CHALLENGE: Word for word, extract the first line of the records below and each line after it, up to and including the line with "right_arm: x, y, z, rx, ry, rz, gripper". Pictures are left out.

GIVEN DATA:
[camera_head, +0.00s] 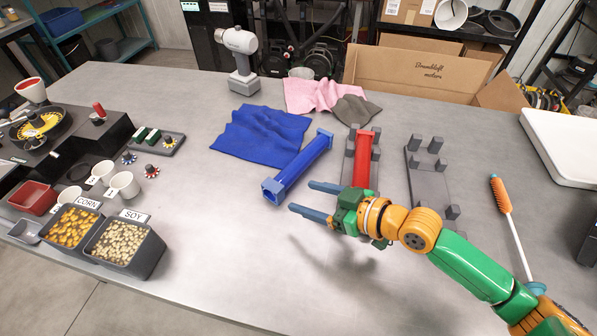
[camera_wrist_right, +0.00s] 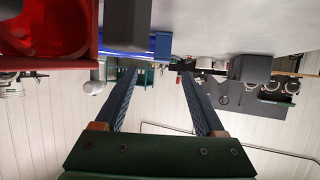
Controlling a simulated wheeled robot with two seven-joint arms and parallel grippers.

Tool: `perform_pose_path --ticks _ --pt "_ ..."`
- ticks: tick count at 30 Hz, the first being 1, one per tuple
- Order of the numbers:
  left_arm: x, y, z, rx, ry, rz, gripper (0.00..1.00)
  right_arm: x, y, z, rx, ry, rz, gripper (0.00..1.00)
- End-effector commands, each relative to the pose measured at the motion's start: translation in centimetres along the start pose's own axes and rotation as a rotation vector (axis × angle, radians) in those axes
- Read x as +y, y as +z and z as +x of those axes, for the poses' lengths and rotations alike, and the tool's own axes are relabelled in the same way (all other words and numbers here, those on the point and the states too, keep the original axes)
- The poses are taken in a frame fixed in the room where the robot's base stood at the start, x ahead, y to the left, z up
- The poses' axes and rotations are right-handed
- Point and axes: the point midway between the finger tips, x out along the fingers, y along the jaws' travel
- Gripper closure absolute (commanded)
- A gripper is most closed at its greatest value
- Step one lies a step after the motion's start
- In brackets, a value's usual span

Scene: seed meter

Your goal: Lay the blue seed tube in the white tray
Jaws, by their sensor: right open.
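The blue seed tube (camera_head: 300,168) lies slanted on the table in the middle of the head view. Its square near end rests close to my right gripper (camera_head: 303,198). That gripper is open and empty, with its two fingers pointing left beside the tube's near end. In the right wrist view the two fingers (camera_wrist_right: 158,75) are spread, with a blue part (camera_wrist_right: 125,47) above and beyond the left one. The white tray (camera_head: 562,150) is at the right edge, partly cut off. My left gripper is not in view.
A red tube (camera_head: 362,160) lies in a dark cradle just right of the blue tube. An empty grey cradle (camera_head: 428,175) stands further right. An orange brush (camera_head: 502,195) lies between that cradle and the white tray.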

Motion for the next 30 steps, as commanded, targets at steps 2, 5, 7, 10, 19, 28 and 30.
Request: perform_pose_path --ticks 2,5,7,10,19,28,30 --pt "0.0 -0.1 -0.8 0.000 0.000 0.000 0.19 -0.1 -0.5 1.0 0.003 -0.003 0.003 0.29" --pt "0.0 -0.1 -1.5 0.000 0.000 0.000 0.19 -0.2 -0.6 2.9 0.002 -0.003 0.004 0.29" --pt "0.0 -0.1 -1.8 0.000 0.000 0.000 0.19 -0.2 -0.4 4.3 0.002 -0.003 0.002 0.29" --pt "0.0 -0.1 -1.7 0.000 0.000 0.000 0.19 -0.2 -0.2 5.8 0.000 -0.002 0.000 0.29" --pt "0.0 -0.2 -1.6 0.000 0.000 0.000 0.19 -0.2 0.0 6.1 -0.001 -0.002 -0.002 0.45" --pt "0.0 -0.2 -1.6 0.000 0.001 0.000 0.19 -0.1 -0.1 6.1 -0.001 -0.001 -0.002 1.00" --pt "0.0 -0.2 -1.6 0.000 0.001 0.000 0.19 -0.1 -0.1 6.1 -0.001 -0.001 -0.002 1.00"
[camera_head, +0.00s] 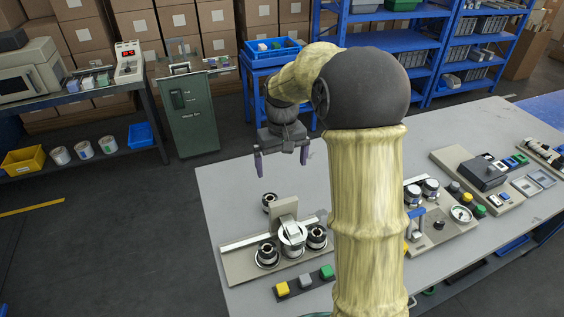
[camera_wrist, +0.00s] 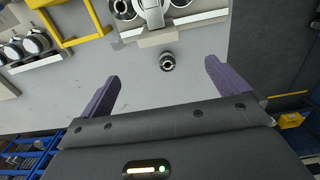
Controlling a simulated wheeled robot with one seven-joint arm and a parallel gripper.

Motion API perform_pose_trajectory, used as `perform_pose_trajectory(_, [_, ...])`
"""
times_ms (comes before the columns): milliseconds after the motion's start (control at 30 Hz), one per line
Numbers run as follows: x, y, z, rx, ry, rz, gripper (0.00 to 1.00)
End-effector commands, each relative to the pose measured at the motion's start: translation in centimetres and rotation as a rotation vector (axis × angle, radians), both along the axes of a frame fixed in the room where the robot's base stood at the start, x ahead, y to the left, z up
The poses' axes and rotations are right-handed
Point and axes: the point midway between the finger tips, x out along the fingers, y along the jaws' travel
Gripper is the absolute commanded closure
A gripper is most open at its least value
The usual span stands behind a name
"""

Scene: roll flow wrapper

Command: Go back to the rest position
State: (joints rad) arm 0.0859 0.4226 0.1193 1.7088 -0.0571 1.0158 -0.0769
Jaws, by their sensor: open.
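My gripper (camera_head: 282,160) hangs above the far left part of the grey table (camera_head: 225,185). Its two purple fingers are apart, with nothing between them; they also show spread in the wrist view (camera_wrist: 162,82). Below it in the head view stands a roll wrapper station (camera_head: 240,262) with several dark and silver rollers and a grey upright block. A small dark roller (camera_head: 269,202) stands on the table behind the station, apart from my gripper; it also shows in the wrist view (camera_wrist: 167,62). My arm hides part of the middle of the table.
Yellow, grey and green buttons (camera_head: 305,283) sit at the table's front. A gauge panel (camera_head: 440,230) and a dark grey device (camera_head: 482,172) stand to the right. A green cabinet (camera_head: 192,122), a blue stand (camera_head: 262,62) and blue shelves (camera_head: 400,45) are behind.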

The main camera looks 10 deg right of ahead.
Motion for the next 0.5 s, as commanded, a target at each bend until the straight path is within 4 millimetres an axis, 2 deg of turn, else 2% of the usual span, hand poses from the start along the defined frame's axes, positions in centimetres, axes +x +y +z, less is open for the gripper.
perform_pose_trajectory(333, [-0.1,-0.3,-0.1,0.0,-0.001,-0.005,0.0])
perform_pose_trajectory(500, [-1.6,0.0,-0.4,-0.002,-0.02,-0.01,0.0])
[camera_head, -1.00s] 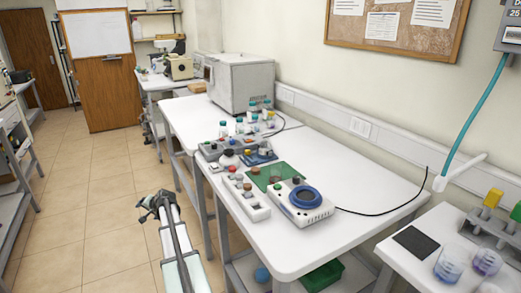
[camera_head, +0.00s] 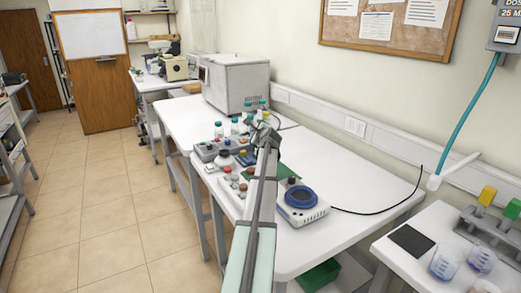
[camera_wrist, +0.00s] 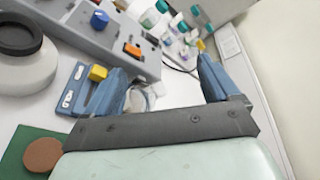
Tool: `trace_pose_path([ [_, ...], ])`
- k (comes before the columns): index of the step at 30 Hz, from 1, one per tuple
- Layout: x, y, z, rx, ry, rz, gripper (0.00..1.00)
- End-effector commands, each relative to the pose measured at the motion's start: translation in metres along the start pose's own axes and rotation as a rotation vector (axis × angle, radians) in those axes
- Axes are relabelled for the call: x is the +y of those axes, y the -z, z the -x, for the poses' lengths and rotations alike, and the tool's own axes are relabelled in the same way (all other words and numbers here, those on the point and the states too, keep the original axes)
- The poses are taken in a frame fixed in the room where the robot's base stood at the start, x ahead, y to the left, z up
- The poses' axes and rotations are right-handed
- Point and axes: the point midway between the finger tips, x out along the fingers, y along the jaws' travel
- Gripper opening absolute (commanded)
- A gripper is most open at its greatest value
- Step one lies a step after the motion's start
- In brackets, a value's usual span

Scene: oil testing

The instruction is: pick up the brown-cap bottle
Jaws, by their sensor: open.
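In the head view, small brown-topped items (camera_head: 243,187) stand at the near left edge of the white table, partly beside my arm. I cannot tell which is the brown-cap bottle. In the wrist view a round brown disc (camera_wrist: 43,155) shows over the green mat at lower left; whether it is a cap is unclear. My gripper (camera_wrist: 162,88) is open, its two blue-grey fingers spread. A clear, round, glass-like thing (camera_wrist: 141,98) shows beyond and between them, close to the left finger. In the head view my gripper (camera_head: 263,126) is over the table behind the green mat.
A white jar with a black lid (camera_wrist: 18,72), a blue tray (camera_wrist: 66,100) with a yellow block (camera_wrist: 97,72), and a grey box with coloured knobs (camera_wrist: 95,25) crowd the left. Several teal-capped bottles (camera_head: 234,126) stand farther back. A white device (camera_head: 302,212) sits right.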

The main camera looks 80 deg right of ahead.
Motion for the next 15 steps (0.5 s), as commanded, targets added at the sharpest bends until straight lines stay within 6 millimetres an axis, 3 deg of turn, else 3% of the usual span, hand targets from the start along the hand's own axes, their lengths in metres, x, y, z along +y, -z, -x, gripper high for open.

WRITTEN ANSWER:
[camera_head, +0.00s] 
[camera_wrist_right, +0.00s] 
Controlling a simulated wheeled robot with two seven-joint arms and parallel grippers.

Tool: `perform_pose_path --ticks _ --pt "_ ..."`
- ticks: tick count at 30 Hz, the first being 1, one per tuple
- Order of the numbers:
  left_arm: x, y, z, rx, ry, rz, gripper (0.00..1.00)
  right_arm: x, y, z, rx, ry, rz, gripper (0.00..1.00)

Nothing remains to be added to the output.